1. Между тем царь парфян Вологез, узнав об успехах Корбулона и о том, что после изгнания брата его Тиридата царем над Арменией поставлен чужеземец Тигран, возгорелся желанием отомстить за поруганное достоинство Арсакидов, но, принимая во внимание вновь возросшую римскую мощь и не решаясь пойти на разрыв заключенного с римлянами навечно мирного договора, колебался, медлительный от природы и к тому же связанный затяжною войной с отпавшим от него сильным народом гирканов. И вот среди этих колебаний его уязвляет весть о новом оскорблении: выйдя за пределы Армении, Тигран разоряет соседний народ адиабенцев, и притом на большем пространстве и дольше, чем если б то был обычный разбойный набег, и это привело в негодование парфянскую знать: пренебрежение к ним уже дошло до того, что на них нападают не под предводительством римского полководца, а по прихоти недавнего заложника, столько лет проведшего на положении раба. Сверх того, их досаду растравлял правивший адиабенцами Монобаз, который добивался ответа, какой помощи и от кого ему ожидать. Армения отдана неприятелю, теперь он захватывает примыкающие к ней земли, и если парфяне не возьмут под защиту его страну, то им следует помнить, что рабство у римлян легче для сдавшихся, чем для покоренных оружием.
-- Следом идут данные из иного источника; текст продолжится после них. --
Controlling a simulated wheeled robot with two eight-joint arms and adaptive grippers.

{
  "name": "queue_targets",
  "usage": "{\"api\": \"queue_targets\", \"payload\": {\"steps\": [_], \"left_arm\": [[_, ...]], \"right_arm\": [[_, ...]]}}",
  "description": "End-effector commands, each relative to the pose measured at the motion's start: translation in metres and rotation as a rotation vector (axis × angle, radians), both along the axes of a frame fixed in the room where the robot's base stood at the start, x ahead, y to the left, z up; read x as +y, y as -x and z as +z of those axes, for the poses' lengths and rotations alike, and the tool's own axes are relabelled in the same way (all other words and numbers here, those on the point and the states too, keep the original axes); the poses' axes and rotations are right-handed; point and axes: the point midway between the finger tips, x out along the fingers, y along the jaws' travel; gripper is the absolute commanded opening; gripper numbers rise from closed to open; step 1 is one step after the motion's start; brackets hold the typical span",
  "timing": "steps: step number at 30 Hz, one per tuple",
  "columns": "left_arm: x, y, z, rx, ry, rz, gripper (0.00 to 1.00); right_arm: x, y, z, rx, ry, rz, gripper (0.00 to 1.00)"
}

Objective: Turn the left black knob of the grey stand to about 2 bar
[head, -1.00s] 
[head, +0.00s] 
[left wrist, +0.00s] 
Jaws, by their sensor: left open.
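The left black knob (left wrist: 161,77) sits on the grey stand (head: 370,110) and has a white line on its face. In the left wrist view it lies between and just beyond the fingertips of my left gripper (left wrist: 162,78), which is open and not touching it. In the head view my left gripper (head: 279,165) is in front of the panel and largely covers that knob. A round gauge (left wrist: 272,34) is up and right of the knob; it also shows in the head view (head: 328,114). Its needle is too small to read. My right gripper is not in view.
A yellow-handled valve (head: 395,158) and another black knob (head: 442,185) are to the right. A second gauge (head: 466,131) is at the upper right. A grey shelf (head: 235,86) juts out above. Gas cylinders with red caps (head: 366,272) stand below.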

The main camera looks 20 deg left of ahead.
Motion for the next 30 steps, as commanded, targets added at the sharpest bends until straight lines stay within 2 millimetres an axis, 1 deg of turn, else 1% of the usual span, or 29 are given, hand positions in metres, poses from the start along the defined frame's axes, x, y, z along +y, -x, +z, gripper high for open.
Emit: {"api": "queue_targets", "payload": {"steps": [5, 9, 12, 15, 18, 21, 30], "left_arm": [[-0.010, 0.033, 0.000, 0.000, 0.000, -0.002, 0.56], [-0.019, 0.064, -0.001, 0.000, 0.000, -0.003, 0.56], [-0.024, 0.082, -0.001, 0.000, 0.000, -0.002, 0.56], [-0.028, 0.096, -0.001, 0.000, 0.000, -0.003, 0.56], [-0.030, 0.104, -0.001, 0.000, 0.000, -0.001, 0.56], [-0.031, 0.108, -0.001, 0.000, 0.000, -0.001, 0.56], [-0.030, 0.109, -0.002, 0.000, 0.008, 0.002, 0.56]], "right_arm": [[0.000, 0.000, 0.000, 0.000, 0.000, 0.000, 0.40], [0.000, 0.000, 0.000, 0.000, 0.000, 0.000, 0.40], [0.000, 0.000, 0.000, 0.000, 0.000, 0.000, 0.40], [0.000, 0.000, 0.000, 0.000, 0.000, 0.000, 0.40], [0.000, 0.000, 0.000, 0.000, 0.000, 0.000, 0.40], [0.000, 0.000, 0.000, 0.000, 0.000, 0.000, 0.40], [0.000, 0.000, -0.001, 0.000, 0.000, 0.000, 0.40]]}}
Тяготил их и изгнанный из Армении Тиридат, который или молчал, или ограничивался скупыми жалобами: большие государства не удерживаются бездеятельностью, настала пора померяться силами на поле сражения; тот из властителей справедливее, кто могущественнее; оберегать свое — добродетель частного человека, тогда как царская — овладевать чужим.
2. Задетый этими словами, Вологез созывает совет и, предложив Тиридату место рядом с собой, начинает следующим образом: «Так как присутствующий здесь Тиридат, рожденный от того же отца, что и я, будучи моложе меня годами, уступил мне первенство, я отдал ему Армянское царство, которое в нашем роду считается третьей ступенью владычества, ибо мидян ранее принял под свою руку Пакор. Мне казалось, что, вопреки старым распрям и усобицам между братьями[1], я упорядочил как должно наши семейные отношения. Но римляне препятствуют этому и на погибель себе нарушают мир, посягательства на целость которого неизменно приводили их к поражениям. Не стану отрицать: я предпочитал удерживать приобретения предков, больше опираясь на справедливость, чем проливая кровь, больше основываясь на праве, чем на оружии. И если я повинен в промедлении, то я искуплю его доблестью. Ваша мощь и честь от этого нисколько не пострадали, и вы прославились теперь также и сдержанностью, которая к лицу могущественнейшим властителям и у богов в почете». И он тут же повязал диадемою голову Тиридата и, отдав под начало знатному мужу Монезу находившийся в боевой готовности сильный конный отряд, который обычно сопровождал царя и к которому он добавил вспомогательные войска адиабенцев, повелел ему изгнать из Армении Тиграна, между тем как сам, прекратив раздоры с гирканами, стягивает основные силы и выступает в поход с этими полчищами, угрожая римским провинциям.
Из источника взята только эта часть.